## Start The data
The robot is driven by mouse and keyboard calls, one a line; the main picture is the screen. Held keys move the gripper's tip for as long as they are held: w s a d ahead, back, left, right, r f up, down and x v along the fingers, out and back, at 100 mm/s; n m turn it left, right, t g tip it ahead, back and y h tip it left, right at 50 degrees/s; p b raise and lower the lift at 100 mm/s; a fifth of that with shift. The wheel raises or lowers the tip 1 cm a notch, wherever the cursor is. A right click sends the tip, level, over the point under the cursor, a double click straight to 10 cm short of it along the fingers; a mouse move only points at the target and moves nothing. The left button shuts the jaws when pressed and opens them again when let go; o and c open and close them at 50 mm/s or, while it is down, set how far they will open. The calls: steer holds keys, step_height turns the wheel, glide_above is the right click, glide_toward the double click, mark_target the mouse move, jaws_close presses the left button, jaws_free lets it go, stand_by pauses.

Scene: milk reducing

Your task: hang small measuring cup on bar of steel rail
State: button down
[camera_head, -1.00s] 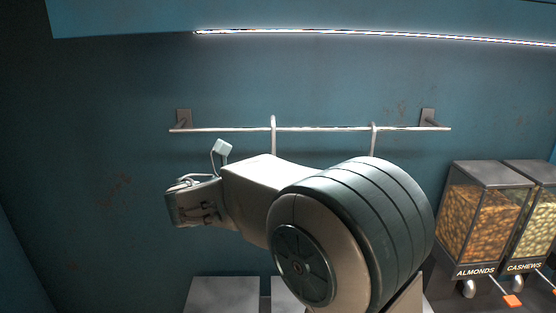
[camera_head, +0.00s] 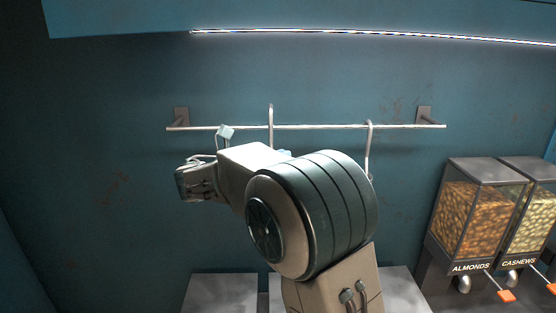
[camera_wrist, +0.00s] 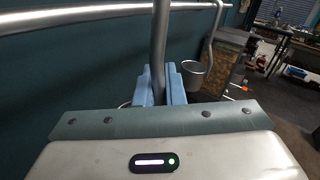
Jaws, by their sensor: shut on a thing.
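My gripper (camera_wrist: 160,82) is shut on the upright metal handle (camera_wrist: 160,40) of a measuring cup, between its pale blue fingers. In the head view my wrist hides most of the fingers and the cup's bowl. The handle's hooked top (camera_head: 271,109) stands above the bar of the steel rail (camera_head: 320,127), left of the rail's middle. I cannot tell whether the hook touches the bar or is in front of it. The rail also crosses the upper left of the wrist view (camera_wrist: 100,17).
Another metal cup (camera_wrist: 194,77) hangs to the right, its hooked handle (camera_head: 368,150) over the bar. An almond dispenser (camera_head: 472,215) and a cashew dispenser (camera_head: 530,215) stand at the right. Grey surfaces (camera_head: 222,292) lie below. The bar's left part is free of cups.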

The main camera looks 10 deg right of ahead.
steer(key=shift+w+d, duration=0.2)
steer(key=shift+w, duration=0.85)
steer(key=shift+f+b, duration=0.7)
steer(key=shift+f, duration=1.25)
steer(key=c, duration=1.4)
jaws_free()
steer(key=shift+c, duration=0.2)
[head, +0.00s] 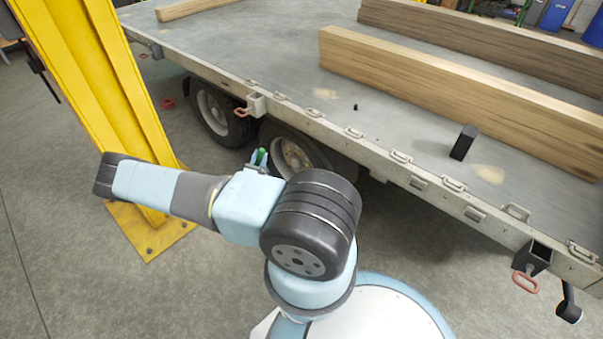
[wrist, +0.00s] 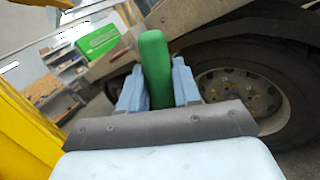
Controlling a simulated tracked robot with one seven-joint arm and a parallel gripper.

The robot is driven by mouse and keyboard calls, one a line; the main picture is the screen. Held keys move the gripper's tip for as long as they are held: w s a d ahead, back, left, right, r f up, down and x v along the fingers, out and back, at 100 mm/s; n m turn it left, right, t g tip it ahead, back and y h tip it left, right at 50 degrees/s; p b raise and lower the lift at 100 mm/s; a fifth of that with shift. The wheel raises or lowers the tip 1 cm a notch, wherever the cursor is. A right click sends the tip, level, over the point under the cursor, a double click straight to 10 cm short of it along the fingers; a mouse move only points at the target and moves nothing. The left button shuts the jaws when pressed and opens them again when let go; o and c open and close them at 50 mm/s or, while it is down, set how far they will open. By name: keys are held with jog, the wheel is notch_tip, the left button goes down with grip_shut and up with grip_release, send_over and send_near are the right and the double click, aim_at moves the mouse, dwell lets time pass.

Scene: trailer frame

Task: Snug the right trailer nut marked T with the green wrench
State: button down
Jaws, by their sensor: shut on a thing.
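My gripper (wrist: 158,88) is shut on the green wrench (wrist: 154,62), whose green handle stands up between the two pale blue fingers in the wrist view. In the head view a small green part of the wrench (head: 261,156) shows at my gripper (head: 258,160), in front of the trailer's wheels. The wrench's working end cannot be made out. The trailer wheel (head: 292,155) has a rim with several yellowish nuts, and the wheel also fills the right of the wrist view (wrist: 240,92). No T mark can be read. My gripper appears apart from the wheel.
A yellow post (head: 95,90) with a base plate stands on the left, close to my arm. The trailer bed (head: 400,110) carries timber beams (head: 460,90) and a small black block (head: 464,142). A second wheel (head: 213,110) is further left. Floor at lower left is clear.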

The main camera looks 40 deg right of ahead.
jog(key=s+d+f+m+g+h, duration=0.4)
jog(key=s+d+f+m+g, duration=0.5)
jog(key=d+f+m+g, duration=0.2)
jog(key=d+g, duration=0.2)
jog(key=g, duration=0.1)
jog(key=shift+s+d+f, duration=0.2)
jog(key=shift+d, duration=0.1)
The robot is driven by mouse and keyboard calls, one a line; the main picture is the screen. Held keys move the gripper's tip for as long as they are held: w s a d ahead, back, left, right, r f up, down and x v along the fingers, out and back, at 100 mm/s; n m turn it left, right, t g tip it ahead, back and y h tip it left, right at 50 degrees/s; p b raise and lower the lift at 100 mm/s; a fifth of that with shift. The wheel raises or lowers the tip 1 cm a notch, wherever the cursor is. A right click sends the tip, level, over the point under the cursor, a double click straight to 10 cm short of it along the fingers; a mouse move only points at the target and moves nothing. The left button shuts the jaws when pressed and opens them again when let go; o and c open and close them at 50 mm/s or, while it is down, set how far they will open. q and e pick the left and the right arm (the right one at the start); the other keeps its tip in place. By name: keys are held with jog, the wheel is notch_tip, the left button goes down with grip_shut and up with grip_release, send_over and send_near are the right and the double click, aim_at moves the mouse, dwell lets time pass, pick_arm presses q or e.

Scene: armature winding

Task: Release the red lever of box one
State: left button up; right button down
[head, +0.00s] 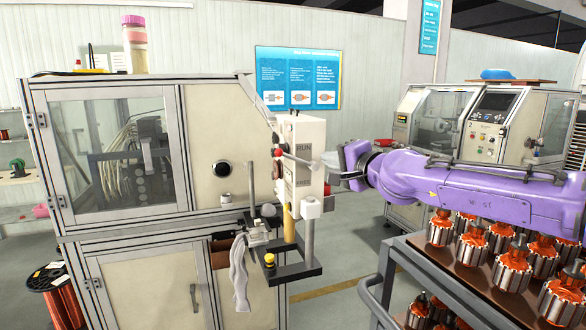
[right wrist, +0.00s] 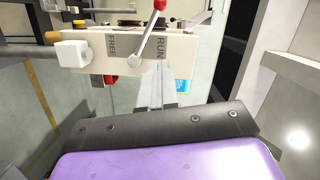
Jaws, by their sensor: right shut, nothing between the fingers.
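Box one (head: 303,150) is a pale box marked RUN on the front right of the winding machine. Its lever is a silver rod with a red ball knob (head: 279,152), pointing left in the head view. In the right wrist view the box (right wrist: 185,55) carries RUN and FREE labels, and the red knob (right wrist: 160,4) is at the top edge. My right gripper (head: 334,177) is at the right side of the box, shut and empty. In the right wrist view its fingers (right wrist: 162,85) point toward the box; contact cannot be told. My left gripper is out of view.
A red part (head: 327,190) shows at the box's right edge. A bracket with a yellow knob (head: 270,259) and a white cloth (head: 239,275) are below. A rack of copper-wound armatures (head: 510,268) stands at lower right, under my right arm. A second machine (head: 478,123) is behind.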

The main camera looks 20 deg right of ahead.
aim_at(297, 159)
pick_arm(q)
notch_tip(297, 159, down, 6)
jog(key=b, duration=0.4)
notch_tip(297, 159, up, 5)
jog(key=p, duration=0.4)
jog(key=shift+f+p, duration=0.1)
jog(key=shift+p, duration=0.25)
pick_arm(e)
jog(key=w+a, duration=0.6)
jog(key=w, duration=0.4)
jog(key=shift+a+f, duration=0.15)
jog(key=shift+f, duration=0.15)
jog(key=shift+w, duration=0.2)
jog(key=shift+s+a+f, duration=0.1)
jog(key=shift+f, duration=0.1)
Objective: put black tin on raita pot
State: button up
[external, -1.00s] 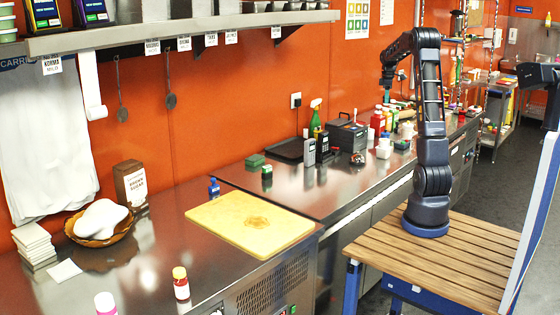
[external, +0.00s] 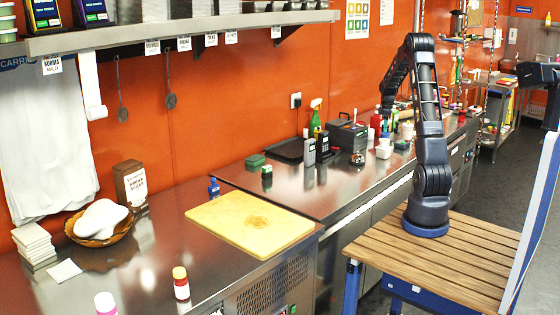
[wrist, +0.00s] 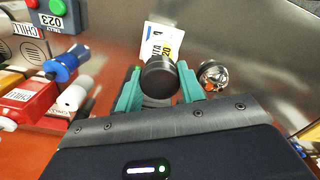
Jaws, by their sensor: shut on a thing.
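The black tin (wrist: 160,78) is a dark round thing between the teal fingers of my gripper (wrist: 160,90) in the wrist view. The fingers are shut on its sides. Just beyond it is a white label (wrist: 157,42) with partly hidden print that seems to read raita and 20. I cannot tell whether the label belongs to a pot, or whether the tin touches anything below. In the external view my gripper (external: 386,122) hangs over the far counter, and the tin in it is too small to make out. A small white pot (external: 384,151) stands near there; I cannot tell if it is the raita pot.
In the wrist view a small metal-and-red jar (wrist: 213,74) is right of my gripper. A blue bottle (wrist: 65,65), a red bottle (wrist: 25,97) and a white-capped one crowd the left. In the external view a dark box (external: 347,135) and green spray bottle (external: 315,118) stand left along the counter.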

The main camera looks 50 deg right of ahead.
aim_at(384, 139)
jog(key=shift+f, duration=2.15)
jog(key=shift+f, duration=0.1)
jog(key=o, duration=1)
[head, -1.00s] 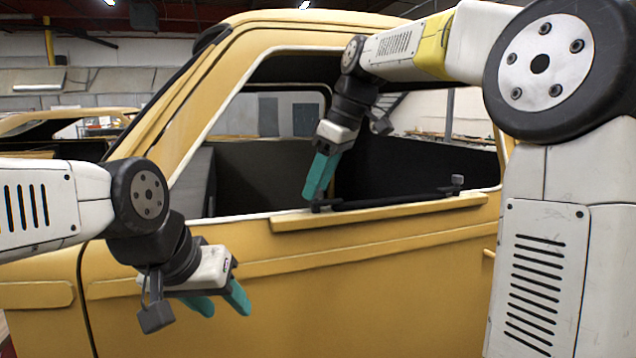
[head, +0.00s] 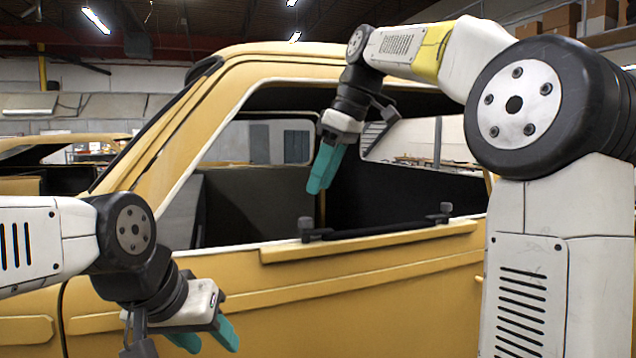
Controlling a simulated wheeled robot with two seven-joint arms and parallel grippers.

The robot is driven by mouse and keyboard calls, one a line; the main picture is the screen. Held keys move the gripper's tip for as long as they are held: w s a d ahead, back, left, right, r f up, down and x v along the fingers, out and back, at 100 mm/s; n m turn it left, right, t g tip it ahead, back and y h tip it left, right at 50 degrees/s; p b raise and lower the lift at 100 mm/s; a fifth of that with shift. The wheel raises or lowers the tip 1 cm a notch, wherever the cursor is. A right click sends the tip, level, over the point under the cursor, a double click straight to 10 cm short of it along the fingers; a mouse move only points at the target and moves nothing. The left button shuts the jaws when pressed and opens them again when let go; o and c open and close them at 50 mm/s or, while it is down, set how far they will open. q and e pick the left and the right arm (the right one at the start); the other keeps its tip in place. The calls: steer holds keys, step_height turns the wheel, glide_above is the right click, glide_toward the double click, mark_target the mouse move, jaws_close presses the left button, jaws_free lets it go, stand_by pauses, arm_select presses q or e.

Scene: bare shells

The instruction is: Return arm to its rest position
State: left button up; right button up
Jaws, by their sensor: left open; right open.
## End The data
**Exercise:** Tally the lines in the listing that hold "simulated" and report the number alone.

**Answer for this exercise:** 2